Die Ankündigung kommt nicht nur zur Unzeit aus Hertha-Sicht, sie trifft den Klub an einem wunden Punkt. Die von Windhorst beigesteuerten 374 Millionen Euro sind aufgebraucht, erst kürzlich bestätigte Finanzchef Ingo Schiller, dass Hertha beim Bund Coronahilfe beantragt und eine Summe von sieben Millionen Euro erhalten habe. Das Verhältnis zwischen Investor und Verein ist schon länger belastet, spätestens als Windhorst sein Investment öffentlich als Fehler bezeichnete, trat der Bruch offen zu Tage. Der vermeintliche Segen durch Windhorsts Millionen wird für Hertha immer mehr zum Fluch. Mehr als einmal hat er gezeigt, dass er auf die Befindlichkeiten des Tagesgeschäfts keine Rücksicht nimmt. Die Unruhe, die er verbreitet, belastet den Klub.
Einsatz, Wille und Laufbereitschaft
Das 3:0 gegen Hoffenheim rückte in den Hintergrund, obwohl es einige interessante Erkenntnisse brachte. Zum Beispiel, dass in dieser Mannschaft anscheinend doch sehr viel mehr Leben steckt, als ihr nachgesagt wurde. Am erstaunlichsten aber war, was Mark Fotheringham zu sagen hatte, nachdem er zur Formation gefragt wurde, mit der Hertha gewonnen hatte. „Ich konzentriere mich nicht so auf Taktik, dass ist völlig Wurst. Taktik interessiert mich nicht.“ Man müsste um den 38 Jahre alten Schotten bangen, wenn dem wirklich so wäre, als Ko-Trainer gehört das Ausarbeiten taktischer Pläne zu seinen Kernkompetenzen.
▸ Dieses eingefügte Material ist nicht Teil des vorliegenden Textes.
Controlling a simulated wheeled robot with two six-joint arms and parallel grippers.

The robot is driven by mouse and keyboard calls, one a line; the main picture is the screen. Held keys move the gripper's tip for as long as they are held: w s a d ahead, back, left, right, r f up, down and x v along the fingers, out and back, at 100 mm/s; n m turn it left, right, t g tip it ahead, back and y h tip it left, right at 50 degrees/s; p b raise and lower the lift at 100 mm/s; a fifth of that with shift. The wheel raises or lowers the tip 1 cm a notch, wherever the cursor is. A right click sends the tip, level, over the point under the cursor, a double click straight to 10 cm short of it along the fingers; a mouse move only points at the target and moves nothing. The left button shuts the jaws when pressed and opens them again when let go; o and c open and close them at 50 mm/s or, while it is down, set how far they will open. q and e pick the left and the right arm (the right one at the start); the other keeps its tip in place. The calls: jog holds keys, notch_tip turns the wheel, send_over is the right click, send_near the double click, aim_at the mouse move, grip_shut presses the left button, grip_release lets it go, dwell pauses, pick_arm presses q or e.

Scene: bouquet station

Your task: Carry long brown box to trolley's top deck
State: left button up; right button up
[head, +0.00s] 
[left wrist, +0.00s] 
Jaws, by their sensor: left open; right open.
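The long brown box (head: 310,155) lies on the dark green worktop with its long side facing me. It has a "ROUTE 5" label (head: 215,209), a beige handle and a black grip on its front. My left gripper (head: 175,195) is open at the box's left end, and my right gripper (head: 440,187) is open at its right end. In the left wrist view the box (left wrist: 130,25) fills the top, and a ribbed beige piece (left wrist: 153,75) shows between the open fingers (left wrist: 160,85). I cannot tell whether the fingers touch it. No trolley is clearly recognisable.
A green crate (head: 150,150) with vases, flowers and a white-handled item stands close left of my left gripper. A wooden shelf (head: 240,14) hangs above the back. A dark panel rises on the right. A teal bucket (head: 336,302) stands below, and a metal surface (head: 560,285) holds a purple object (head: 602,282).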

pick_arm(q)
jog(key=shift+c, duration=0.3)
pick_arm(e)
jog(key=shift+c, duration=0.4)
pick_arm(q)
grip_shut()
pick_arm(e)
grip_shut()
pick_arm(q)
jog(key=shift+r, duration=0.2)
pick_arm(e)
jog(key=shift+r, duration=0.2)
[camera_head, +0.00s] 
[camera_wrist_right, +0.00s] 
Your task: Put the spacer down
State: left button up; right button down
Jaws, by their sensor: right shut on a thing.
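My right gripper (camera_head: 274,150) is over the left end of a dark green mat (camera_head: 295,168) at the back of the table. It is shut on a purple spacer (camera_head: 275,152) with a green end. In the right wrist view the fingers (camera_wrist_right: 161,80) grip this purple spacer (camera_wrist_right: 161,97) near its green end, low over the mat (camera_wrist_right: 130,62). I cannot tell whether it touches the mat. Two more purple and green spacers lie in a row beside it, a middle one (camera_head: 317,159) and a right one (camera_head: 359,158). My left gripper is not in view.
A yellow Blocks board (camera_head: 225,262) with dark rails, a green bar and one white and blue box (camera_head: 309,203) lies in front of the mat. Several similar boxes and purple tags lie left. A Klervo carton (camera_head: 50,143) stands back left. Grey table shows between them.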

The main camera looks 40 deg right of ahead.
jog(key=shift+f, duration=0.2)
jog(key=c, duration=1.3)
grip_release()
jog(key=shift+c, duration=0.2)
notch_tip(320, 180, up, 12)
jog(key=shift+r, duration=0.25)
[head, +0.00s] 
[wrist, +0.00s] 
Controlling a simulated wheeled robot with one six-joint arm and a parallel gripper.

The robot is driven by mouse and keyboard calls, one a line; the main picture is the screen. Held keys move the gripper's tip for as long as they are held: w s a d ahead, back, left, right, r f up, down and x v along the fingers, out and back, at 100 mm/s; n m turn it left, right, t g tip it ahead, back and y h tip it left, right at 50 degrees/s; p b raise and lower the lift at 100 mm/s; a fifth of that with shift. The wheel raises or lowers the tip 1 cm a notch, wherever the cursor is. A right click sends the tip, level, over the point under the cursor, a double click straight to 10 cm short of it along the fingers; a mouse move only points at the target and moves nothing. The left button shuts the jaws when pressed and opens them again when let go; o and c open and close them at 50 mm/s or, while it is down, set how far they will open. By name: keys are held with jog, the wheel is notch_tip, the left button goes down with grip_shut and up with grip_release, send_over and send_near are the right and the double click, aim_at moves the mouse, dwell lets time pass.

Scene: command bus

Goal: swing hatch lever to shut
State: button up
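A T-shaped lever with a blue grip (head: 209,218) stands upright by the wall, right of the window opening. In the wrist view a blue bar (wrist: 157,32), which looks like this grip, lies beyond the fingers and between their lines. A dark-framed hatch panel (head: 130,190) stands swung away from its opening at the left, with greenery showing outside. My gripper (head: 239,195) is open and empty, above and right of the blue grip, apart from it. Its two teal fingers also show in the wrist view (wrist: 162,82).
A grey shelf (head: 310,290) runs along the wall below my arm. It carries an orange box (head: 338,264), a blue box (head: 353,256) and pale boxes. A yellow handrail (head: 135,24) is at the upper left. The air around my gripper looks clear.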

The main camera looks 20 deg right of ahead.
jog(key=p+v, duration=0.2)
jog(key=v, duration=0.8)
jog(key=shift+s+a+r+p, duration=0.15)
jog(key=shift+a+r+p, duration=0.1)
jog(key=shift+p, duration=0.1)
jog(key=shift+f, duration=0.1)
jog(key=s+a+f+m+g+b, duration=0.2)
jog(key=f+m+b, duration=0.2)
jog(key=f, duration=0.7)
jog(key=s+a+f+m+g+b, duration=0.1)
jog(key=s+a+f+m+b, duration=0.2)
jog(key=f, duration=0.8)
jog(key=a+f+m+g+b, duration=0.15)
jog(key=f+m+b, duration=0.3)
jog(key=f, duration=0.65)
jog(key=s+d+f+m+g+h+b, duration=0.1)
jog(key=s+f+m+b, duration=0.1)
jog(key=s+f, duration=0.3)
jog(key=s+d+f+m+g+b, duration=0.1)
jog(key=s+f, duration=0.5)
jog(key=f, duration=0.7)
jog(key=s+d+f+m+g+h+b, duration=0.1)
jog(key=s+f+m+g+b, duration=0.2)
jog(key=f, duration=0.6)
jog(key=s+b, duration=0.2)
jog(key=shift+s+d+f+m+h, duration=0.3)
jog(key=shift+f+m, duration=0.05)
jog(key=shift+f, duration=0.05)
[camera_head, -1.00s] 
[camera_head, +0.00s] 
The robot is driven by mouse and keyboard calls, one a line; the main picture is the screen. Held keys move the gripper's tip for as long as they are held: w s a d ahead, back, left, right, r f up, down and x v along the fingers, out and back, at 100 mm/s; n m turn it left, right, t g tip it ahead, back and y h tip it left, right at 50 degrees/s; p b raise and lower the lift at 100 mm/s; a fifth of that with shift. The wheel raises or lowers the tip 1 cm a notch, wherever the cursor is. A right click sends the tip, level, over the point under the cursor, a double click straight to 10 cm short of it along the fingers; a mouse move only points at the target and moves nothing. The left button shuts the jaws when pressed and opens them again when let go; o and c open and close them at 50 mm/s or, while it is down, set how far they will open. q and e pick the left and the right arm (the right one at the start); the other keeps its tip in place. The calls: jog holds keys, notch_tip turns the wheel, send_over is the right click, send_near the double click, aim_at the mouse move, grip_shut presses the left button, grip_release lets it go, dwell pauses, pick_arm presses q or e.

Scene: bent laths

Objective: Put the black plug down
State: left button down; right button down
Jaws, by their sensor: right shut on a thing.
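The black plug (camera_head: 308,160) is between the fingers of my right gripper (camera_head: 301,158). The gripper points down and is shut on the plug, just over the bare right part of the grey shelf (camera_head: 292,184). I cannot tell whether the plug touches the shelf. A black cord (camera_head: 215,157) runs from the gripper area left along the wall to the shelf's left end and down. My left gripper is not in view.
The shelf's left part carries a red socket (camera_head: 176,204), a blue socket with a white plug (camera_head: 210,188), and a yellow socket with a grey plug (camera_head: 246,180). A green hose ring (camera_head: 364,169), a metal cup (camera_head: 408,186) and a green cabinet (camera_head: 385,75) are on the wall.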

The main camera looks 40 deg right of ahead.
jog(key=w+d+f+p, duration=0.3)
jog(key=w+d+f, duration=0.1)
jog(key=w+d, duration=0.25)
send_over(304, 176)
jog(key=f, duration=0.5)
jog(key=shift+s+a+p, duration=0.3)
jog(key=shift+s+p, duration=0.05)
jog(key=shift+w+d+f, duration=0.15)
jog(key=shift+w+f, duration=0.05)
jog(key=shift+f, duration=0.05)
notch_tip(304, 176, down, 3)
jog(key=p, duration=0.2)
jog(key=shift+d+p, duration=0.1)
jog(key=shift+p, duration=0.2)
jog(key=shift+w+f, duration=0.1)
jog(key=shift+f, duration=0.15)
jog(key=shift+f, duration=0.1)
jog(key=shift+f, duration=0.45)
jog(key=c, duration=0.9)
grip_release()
Allein das Spiel zeigte, dass die Sorgen unbegründet sind, Fotheringham wollte lediglich überspitzt darstellen, was ihm wirklich wichtig ist in diesen für Hertha so entscheiden Wochen: Im Abstiegskampf zählen primär andere Dinge als die taktische Grundordnung: Einsatz, Willen, Laufbereitschaft. In allen genannten Kategorien stachen die Berliner hervor an diesem sonnigen Sonnabend, der vielen Hertha-Fans das Gemüt wärmte. Aus der Kurve erklang der alte Klassiker „Oh wie ist das schön“, und das war anders als in den Vorwochen ohne jede Häme gemeint.
Allerdings wussten die Fans da noch nicht, dass sie sich bald entscheiden müssen. Für neue Investitionen durch Windhorst und einen neuen Präsidenten oder für Gegenbauer, der den Klub seit 2008 führt. Bei der letzten Wahl hatte Gegenbauer allerdings nur noch etwas mehr als die Hälfte aller möglichen Stimmen erhalten. Zu Windhorsts Forderung will er sich zu einem späteren Zeitpunkt äußern.
Es bleibt kompliziert in Berlin. Die Länderspielpause kommt deshalb gelegen. Beim kommenden Auswärtsspiel in Leverkusen dürfte Trainer Magath zum ersten Mal auch persönlich wieder dabei sein können. Gegen Hoffenheim musste Fotheringham ihn vertreten, die beiden Männer befanden sich während des Spiels aber in ständigem Austausch. „Der Boss war immer dabei. Wir hatten immer Kontakt. Es ist richtig stark, was wir jetzt mit moderner Technik machen können“, sagte Fotheringham.
Der Plan, den er und der „Boss“ ausgearbeitet hatten, ging voll auf. Das war ja eine der dringlichsten Fragen dieses Trainerwechsels von Tayfun Korkut zu Felix Magath gewesen. Wie würde Magath, der sein letztes Spiel in der Bundesliga vor zehn Jahren gecoacht hatte, Hertha wieder neues Leben einhauchen? Was Wille, Einstellung und Kraft anging, waren die Berliner tatsächlich nicht wiederzuerkennen. Vor allem aber besannen sich Magath und Fotheringham auf Spieler, die einst zu den Grundpfeilern dieser Mannschaft gezählt hatten, bei Korkut am Ende aber nicht mehr wohlgelitten waren. Ins Tor kehrte Alexander Schwolow zurück, die Abwehr wurde von Dedryck Boyata organisiert, auf der linken Seite verteidigte Marvin Plattenhardt und im defensiven Mittelfeld räumte Niklas Stark auf.
Besonders Plattenhardt bestach. Sein linker Fuß ist außergewöhnlich, seine Flanken und Freistöße suchen an guten Tagen ihresgleichen. Am Samstag war so ein Tag. Plattenhardt bereitete alle drei Tore seiner Mannschaft vor. Immer waren es Freistöße. Nach Starks Führung traf Ishak Belfodil zum 2:0, dass dritte Tor ging auf das Konto von Lucas Toussart. Hertha jubelte, Hertha feierte, dann kam der Sonntag. Wie viele Nebengeräusche Mannschaft und Klub verkraften können wird nun eine der entscheidenden Fragen der kommenden Wochen werden.